Start with three questions: What do you want clients to feel when they arrive on your site? What colours are already present in your logo or brand materials? What colours do your strongest competitors use — and do you want to align with or differentiate from them?
If you already have a strong logo with defined brand colours, your website palette should be built around those colours, not chosen independently. Consistency between your logo, your website, and your other marketing materials is what creates a recognisable brand rather than a collection of unrelated design choices.
The 60-30-10 Rule
This is the most practical framework for building a website colour scheme that works. It’s borrowed from interior design but applies perfectly to web design:
- 60% — your dominant colour: This is your background colour. For most websites, this is white, off-white, or a very light neutral. It creates breathing room and makes your content easy to read.
- 30% — your secondary colour: This is your brand’s primary colour — used for headers, navigation, section backgrounds, and other structural elements. This is where your brand’s personality shows up.
- 10% — your accent colour: This is your call-to-action colour — buttons, links, highlights. It should contrast clearly with both your dominant and secondary colours to draw the eye where you want it.
Most websites that feel visually overwhelming have ignored this ratio — they’ve used their brand colour at 60% (too intense) or used five different accent colours (too scattered). Constraint is the foundation of good colour design.

Choosing Colours That Work Together
You don’t need to be a designer to build a harmonious colour palette. These approaches reliably produce combinations that work:
Analogous colours
Colours that sit next to each other on the colour wheel — blue, blue-green, green — create a harmonious, calm feel. Good for wellness, creative, and professional service businesses. The risk is that they can feel low-contrast and flat if not handled carefully.
Complementary colours
Colours opposite each other on the wheel — blue and orange, purple and yellow — create high contrast and visual energy. Used carefully (usually as primary and accent rather than at equal weight), they’re eye-catching and memorable. Used carelessly, they’re jarring.
Neutral-led palettes
White, grey, black, and beige as the dominant palette with one strong brand colour as the accent. This approach is clean, timeless, and works for almost any industry. It’s the safest choice for businesses that want to look professional without taking significant design risks.

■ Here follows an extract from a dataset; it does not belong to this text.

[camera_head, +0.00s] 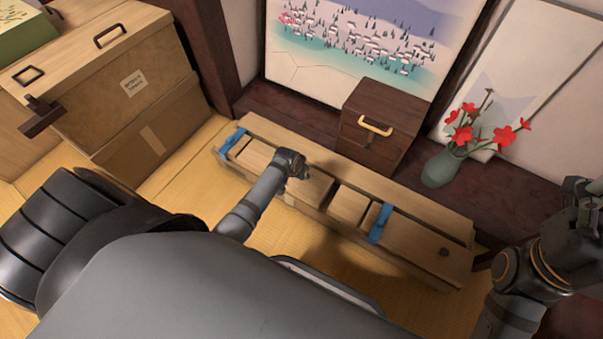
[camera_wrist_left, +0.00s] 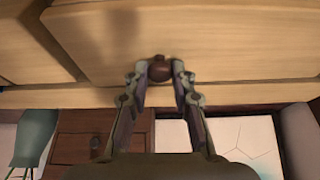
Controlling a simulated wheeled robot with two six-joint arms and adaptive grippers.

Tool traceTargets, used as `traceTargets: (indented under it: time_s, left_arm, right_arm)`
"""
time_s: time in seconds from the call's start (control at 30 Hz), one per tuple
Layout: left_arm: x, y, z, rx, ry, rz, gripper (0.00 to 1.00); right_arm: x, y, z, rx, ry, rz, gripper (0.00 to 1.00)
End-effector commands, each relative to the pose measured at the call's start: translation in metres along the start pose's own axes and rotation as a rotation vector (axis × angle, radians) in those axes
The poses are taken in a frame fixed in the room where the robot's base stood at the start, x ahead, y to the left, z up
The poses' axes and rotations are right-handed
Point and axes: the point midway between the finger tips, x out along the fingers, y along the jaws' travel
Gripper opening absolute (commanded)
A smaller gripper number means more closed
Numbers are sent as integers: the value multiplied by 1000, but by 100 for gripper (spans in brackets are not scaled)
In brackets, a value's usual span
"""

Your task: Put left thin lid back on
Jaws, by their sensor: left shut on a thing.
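A long, low wooden box (camera_head: 270,128) lies in front of the dark ledge. My left gripper (camera_head: 298,172) is over its left half. In the left wrist view, the fingertips of my left gripper (camera_wrist_left: 160,75) are shut on a small dark round knob (camera_wrist_left: 158,68) on a pale wooden lid (camera_wrist_left: 210,38). Part of this lid (camera_head: 314,190) shows beside the gripper in the head view. I cannot tell whether it sits flush. A right-hand section (camera_head: 425,255) of the box top carries another dark knob (camera_head: 444,252). My right gripper (camera_head: 580,188) is at the right edge, its fingers unclear.
Blue bands (camera_head: 380,222) cross the box. A small brown drawer chest (camera_head: 365,150) and a green vase (camera_head: 443,168) with red flowers stand on the ledge behind it. Large wooden boxes (camera_head: 150,95) stand at the left. Yellow tatami (camera_head: 190,185) shows in front.

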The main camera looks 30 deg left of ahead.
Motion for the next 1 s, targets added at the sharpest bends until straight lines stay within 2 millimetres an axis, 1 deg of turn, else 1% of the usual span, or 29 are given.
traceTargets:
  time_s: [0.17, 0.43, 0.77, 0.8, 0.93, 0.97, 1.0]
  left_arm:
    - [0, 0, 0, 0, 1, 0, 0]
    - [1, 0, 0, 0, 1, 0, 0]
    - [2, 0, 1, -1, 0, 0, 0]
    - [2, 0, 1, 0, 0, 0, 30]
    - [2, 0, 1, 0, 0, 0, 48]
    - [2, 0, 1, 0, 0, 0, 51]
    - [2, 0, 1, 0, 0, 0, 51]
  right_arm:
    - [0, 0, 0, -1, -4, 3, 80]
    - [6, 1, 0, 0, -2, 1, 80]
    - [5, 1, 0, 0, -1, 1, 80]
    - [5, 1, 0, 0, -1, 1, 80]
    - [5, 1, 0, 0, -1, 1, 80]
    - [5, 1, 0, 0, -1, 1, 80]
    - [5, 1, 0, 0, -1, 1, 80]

Accessibility: The Part Most Websites Get Wrong
A colour scheme that looks beautiful but fails accessibility standards is a colour scheme that’s excluding a portion of your visitors — and hurting your SEO in the process. Google factors page accessibility into its quality assessments, and poor colour contrast is one of the most common accessibility failures on small business websites.
The WCAG standard requires a contrast ratio of at least 4.5:1 between your text colour and background colour. Dark grey text on a white background passes easily. Light grey text on a white background often fails. Pale yellow text on a white background almost always fails.

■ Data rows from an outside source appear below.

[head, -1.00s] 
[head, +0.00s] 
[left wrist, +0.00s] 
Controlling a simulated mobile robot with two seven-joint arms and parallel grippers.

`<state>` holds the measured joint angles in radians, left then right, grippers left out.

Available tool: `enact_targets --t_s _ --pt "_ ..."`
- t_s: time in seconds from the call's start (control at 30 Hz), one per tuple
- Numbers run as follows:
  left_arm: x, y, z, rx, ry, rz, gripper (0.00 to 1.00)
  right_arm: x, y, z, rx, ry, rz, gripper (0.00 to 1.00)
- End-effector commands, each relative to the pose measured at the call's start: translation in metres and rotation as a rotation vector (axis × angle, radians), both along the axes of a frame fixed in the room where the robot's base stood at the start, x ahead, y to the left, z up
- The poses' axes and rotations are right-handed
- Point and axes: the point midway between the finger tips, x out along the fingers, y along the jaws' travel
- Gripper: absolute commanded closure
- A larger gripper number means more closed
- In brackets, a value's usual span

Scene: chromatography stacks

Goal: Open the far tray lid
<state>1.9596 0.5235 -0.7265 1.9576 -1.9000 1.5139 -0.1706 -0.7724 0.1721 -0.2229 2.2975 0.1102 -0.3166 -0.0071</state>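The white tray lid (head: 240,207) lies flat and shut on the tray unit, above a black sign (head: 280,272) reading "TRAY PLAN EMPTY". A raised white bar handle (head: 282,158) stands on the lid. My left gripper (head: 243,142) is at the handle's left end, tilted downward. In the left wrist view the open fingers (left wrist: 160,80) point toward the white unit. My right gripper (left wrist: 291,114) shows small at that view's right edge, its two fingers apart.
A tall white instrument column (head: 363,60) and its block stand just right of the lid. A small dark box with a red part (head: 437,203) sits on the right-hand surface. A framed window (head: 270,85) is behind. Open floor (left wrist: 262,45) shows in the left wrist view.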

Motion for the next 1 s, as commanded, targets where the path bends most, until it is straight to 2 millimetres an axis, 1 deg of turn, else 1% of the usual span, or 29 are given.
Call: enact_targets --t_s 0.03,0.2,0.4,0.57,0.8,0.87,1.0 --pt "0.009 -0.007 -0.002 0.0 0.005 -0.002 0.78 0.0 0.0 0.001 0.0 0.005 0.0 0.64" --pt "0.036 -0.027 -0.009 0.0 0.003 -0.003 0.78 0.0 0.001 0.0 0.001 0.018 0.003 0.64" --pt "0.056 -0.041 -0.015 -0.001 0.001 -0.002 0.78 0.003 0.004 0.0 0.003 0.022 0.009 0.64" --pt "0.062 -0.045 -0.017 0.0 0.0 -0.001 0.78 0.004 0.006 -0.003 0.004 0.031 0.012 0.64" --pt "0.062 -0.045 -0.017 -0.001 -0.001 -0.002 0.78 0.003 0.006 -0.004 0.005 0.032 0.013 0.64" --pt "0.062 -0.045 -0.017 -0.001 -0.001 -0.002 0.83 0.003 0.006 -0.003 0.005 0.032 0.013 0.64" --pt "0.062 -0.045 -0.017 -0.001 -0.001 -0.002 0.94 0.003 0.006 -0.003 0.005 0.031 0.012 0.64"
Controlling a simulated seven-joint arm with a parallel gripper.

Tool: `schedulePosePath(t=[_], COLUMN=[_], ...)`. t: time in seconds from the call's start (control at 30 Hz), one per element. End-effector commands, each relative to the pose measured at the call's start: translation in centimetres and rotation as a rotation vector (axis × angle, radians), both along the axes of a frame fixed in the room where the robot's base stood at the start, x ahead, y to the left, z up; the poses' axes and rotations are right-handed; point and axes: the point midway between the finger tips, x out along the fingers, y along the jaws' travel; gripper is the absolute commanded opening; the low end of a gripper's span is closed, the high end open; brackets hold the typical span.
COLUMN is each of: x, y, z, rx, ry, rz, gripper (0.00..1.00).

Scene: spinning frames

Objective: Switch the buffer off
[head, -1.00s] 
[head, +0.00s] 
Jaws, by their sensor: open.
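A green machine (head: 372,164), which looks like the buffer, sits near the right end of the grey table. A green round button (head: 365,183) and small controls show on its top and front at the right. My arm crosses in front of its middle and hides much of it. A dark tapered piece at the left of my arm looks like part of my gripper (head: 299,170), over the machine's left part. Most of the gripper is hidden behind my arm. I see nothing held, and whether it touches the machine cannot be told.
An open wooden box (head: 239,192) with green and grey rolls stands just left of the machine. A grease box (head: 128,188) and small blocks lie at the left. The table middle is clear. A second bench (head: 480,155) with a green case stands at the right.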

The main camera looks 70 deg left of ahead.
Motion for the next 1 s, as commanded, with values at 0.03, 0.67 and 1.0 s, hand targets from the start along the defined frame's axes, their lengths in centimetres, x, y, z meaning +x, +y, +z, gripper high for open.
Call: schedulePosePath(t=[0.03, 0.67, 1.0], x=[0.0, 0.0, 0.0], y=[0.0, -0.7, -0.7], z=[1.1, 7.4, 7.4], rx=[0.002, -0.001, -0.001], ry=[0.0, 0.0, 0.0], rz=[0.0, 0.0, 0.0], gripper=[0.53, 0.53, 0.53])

Use the free WebAIM Contrast Checker (webaim.org/resources/contrastchecker) to test your text and background colour combinations before you commit to them. This takes five minutes and can save you from a design choice that’s quietly pushing visitors away.
Practical Colour Recommendations by Business Type
If you’re starting from scratch, here are colour directions that tend to work well for common small business types:
- Professional services (accountants, consultants, lawyers): Navy or dark blue primary, white dominant, gold or slate accent. Communicates trust, competence, and authority.

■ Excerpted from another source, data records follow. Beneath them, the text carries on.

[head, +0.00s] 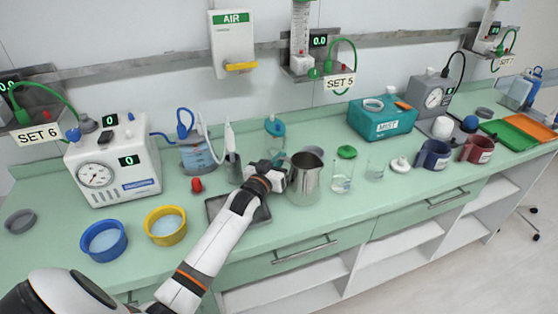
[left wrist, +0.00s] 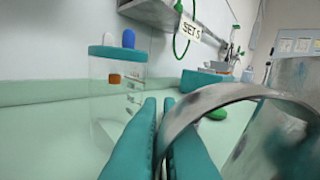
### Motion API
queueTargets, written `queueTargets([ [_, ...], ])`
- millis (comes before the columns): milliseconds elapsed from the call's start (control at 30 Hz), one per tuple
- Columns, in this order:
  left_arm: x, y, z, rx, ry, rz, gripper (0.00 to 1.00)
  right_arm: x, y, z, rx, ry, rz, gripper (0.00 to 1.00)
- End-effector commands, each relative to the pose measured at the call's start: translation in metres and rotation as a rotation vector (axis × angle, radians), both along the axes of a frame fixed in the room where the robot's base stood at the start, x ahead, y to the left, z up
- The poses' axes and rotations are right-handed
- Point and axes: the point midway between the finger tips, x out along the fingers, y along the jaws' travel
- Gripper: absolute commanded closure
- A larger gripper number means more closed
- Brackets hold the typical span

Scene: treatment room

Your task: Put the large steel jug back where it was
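The large steel jug (head: 306,180) is upright in the middle of the counter, near its front. I cannot tell whether its base touches the counter. My left gripper (head: 280,174) is at the jug's left side. In the left wrist view, its teal fingers (left wrist: 160,125) are close together on either side of the jug's curved steel handle (left wrist: 215,93), shut on it. The jug's body fills the right of that view, blurred. My right gripper is in neither view.
A shallow steel tray (head: 214,208) lies partly under my left arm. A glass beaker (head: 341,178) stands close right of the jug. A clear teal-lidded container (head: 274,138) stands behind. Yellow (head: 165,239) and blue (head: 104,254) bowls are at the left.

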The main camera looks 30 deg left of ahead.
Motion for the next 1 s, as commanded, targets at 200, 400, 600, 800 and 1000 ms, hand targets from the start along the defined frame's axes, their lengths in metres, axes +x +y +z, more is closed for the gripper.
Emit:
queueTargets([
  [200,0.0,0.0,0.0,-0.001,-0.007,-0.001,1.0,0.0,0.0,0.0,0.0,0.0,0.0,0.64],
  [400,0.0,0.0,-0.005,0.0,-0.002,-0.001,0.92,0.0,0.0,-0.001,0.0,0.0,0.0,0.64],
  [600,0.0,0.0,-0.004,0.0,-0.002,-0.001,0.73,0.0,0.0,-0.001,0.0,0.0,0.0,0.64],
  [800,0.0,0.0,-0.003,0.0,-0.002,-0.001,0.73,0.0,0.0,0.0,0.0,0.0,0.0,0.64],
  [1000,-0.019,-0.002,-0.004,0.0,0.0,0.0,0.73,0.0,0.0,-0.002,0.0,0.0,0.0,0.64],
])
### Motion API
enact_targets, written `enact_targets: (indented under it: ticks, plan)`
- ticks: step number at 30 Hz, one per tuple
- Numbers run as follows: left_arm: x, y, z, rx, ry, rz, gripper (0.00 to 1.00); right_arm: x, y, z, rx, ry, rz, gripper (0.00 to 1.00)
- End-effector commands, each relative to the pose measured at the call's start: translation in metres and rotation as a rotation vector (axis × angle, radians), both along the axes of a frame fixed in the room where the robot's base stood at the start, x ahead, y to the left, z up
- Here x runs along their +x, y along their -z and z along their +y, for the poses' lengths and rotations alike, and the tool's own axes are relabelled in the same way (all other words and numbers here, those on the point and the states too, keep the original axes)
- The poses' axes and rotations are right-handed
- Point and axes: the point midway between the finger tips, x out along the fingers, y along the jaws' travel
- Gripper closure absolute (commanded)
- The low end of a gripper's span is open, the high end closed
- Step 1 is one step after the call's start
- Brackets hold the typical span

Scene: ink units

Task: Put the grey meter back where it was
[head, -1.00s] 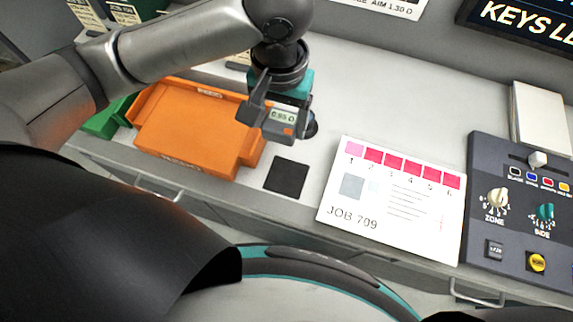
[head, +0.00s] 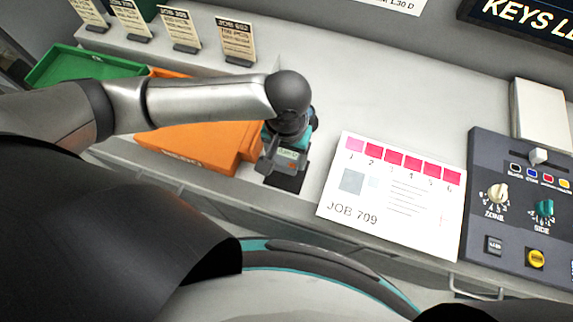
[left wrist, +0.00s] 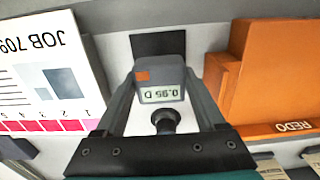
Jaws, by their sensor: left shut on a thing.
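The grey meter (head: 289,158), with a small display and an orange patch, is held in my left gripper (head: 281,158). In the left wrist view the meter (left wrist: 160,94) sits between the two fingers of the gripper (left wrist: 163,84), and its display reads 0.95 D. A black square pad (head: 286,183) lies on the counter, partly hidden behind the meter in the head view. In the left wrist view the pad (left wrist: 158,43) shows just beyond the meter's end. I cannot tell whether the meter touches the pad. My right gripper is not in view.
An orange REDO tray (head: 190,150) stands close left of the pad, with a green tray (head: 85,66) farther left. A JOB 709 card (head: 395,195) lies to the right, then a dark control panel (head: 518,210). Job cards (head: 237,42) stand behind.

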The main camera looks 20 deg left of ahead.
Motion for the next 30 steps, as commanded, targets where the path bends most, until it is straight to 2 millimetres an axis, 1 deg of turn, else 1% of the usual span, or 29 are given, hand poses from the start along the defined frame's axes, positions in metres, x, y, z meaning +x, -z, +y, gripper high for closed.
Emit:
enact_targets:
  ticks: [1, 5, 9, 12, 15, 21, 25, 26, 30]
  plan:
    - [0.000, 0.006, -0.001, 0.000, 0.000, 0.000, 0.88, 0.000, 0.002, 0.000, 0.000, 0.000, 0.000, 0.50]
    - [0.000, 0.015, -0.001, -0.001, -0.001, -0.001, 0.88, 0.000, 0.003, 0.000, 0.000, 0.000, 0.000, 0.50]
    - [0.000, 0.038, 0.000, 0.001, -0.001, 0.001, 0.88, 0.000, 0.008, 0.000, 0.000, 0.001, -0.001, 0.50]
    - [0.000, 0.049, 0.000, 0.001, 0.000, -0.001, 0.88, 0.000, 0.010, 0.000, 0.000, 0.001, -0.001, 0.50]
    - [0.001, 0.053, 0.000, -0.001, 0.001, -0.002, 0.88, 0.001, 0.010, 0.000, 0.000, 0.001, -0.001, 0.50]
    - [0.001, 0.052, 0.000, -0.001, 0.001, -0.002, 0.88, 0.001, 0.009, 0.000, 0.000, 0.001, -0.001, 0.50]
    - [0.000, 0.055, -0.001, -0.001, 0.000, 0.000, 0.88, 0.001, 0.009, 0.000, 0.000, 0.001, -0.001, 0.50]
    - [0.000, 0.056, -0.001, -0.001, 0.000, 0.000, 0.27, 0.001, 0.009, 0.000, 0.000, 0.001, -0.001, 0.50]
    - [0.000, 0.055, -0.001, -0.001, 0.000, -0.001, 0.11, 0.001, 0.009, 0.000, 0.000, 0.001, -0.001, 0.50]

- Health and wellness: Sage green or soft teal primary, warm white dominant, muted gold accent. Communicates calm, natural, and nurturing.
- Creative agencies and design studios: Strong brand colour (can be almost anything) at 30%, white or near-white at 60%, black or dark grey accent. Clean, confident, modern.
- Trades businesses: Deep blue or charcoal primary, white dominant, orange or yellow accent. Communicates reliability and action.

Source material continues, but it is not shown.